Revisando o trabalho do Los DatWay, é possível encontrar uma multiplicidade de referências e estilos. Embora estejam claramente dentro da dança contemporânea e da música urbana, a referência a outros estilos é constante.
"Eu tinha um primo que ouvia hip-hop e dançava. Isso me fez conhecer essas danças. Comecei a gostar tanto que chegou um momento em que fiquei fascinado. Comecei a assistir a muitos vídeos, a estudá-los, a ver como eles dançavam e a tentar aprender. Quando começamos a DatWay, viemos com todo esse fascínio pelo hip-hop. E, de fato, queríamos dançar hip-hop. Mas também queríamos nos tornar conhecidos. Então, também começamos a dançar Reparto, mas usando os fundamentos e o groove do hip-hop. Uma mistura do que é dançado nas ruas".

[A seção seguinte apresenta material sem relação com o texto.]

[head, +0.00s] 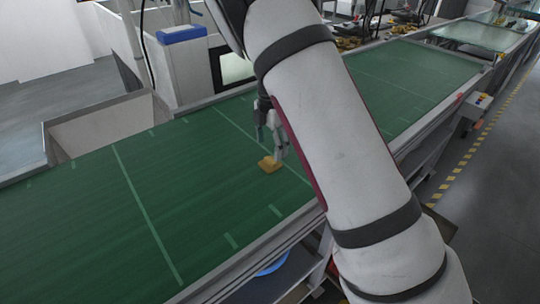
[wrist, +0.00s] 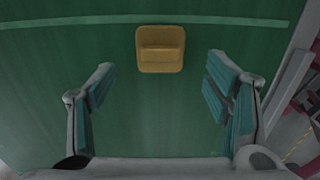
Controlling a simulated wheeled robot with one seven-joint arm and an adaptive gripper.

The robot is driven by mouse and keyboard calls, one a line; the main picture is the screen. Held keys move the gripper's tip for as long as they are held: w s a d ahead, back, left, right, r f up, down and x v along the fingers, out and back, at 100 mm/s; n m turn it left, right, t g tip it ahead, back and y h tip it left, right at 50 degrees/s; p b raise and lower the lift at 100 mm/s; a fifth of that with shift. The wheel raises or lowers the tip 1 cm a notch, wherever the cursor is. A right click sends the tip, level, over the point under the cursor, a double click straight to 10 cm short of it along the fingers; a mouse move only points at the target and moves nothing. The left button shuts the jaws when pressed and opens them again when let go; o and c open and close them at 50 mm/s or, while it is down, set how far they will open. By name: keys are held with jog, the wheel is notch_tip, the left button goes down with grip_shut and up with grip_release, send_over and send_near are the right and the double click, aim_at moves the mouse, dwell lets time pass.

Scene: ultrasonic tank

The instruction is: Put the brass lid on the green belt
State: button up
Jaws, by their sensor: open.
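The brass lid (head: 270,164) is a small yellow square piece with a raised bar on top. It lies on the green belt (head: 200,190), near one of the belt's pale cross lines. In the wrist view the lid (wrist: 160,49) is at the top centre, flat on the belt (wrist: 60,50), beyond the fingertips. My gripper (head: 270,136) is just above and beside the lid in the head view. Its fingers are spread wide with nothing between them in the wrist view (wrist: 160,84). My arm covers part of the belt in the head view.
A metal rail (head: 240,266) runs along the belt's near edge. A grey open bin (head: 100,128) and a white machine with a blue top (head: 182,36) stand along the far side. The belt left of the lid is clear. A control box (head: 478,106) is at the right.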

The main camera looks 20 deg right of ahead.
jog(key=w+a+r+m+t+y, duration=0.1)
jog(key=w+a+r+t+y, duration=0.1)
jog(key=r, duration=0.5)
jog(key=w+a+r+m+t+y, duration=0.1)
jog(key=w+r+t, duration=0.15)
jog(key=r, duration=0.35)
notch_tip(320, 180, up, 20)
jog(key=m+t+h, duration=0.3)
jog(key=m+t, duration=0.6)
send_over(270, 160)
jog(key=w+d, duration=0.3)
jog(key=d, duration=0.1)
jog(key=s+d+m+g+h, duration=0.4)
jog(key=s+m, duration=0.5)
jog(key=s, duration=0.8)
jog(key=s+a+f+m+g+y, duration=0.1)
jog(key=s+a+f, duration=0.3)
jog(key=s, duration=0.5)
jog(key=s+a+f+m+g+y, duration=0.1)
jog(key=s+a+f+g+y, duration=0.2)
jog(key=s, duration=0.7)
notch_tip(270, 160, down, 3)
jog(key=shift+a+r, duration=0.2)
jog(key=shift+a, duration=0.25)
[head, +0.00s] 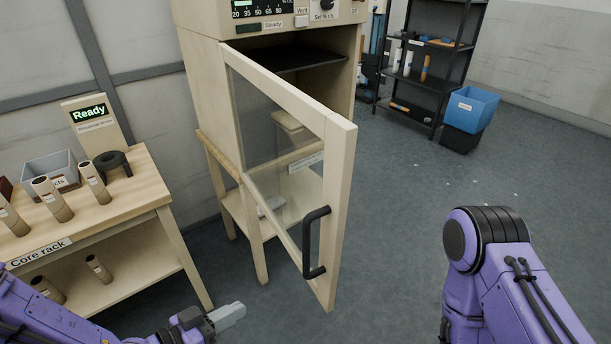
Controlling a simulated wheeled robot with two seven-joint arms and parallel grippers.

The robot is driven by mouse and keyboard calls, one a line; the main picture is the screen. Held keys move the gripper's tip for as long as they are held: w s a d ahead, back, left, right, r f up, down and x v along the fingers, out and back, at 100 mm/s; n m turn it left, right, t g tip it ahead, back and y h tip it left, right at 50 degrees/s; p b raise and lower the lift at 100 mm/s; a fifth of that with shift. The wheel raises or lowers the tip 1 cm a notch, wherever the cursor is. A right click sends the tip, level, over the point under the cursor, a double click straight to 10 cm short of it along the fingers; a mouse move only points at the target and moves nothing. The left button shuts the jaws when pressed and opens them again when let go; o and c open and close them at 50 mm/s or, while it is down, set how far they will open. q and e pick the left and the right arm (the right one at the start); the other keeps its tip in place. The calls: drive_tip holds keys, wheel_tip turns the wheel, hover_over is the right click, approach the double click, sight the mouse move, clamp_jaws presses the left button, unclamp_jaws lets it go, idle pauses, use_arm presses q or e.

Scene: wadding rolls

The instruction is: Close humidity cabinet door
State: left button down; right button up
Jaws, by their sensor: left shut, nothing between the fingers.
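The humidity cabinet (205,82) stands in the middle on a wooden stand. Its glass-paned door (340,190) is open and swung out toward me, hinged on the left side of the opening. A black bar handle (309,245) is on the door's outer face near the free edge. A dark shelf (290,58) shows inside the cabinet. My left gripper (236,312) is shut and empty at the bottom, left of and below the handle and apart from the door. My right arm (490,260) is at the lower right; its gripper is out of the picture.
A black shelf unit (425,60) and blue crate (472,107) are at the back right. Floor right of the door is clear.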

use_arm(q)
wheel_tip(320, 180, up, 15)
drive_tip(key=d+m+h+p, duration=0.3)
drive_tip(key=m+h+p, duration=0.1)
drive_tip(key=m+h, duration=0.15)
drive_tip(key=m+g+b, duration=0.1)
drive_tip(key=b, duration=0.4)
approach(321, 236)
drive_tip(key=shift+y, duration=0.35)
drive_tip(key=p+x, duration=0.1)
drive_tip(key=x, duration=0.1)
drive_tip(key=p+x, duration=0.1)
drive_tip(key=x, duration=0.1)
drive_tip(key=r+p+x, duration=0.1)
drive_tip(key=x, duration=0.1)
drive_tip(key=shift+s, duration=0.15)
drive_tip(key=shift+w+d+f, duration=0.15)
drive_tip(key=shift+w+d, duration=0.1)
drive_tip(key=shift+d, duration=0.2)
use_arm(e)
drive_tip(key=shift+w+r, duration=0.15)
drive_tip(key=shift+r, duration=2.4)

Com um tom lúdico, o Los DatWay fez da experimentação um pilar fundamental, onde o bairro encontra as redes sociais, a cubanidade encontra as expressões urbanas contemporâneas, a identidade encontra a mudança constante, sem se preocupar em estabelecer fronteiras rígidas entre os diferentes gêneros.
"Há pessoas que se fecham em um determinado círculo. Até mesmo dançarinos que dizem 'eu não danço isso ou aquilo'. Isso sempre existiu. Mas nunca gostamos de fazer as coisas dessa maneira. Sempre gostamos de experimentar. Temos uma mentalidade na qual acreditamos que tudo é bonito. E quando você acha que tudo é lindo, você aprende com tudo porque não para de olhar. Em tudo há uma lição. E gostamos de brincar com isso", diz Chaiky.
Atualmente, o Los DatWay é o grupo de dança mais pegado da ilha. Dançando nos bairros de Havana para o mundo inteiro.